==== Source excerpt
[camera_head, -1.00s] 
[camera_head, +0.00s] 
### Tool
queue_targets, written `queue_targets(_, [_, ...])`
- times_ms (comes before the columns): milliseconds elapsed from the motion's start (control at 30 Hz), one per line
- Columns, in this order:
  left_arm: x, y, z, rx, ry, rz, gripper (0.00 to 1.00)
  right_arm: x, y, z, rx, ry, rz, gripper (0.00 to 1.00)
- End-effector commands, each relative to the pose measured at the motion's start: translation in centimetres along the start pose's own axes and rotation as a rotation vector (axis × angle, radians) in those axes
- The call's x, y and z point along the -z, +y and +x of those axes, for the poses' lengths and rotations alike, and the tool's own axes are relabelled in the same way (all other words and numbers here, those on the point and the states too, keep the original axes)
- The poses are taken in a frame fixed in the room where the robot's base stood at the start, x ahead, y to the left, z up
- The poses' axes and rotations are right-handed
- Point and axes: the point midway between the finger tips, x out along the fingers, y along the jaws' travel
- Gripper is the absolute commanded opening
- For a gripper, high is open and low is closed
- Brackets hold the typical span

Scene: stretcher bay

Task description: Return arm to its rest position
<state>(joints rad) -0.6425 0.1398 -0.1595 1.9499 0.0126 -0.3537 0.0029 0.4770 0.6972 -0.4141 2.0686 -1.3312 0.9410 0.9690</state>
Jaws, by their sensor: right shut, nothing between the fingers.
========
## Required work
Gather every line from the listing above in which "rotations" appears, and copy those lines.

## Solution to the exercise
- The call's x, y and z point along the -z, +y and +x of those axes, for the poses' lengths and rotations alike, and the tool's own axes are relabelled in the same way (all other words and numbers here, those on the point and the states too, keep the original axes)
- The poses' axes and rotations are right-handed

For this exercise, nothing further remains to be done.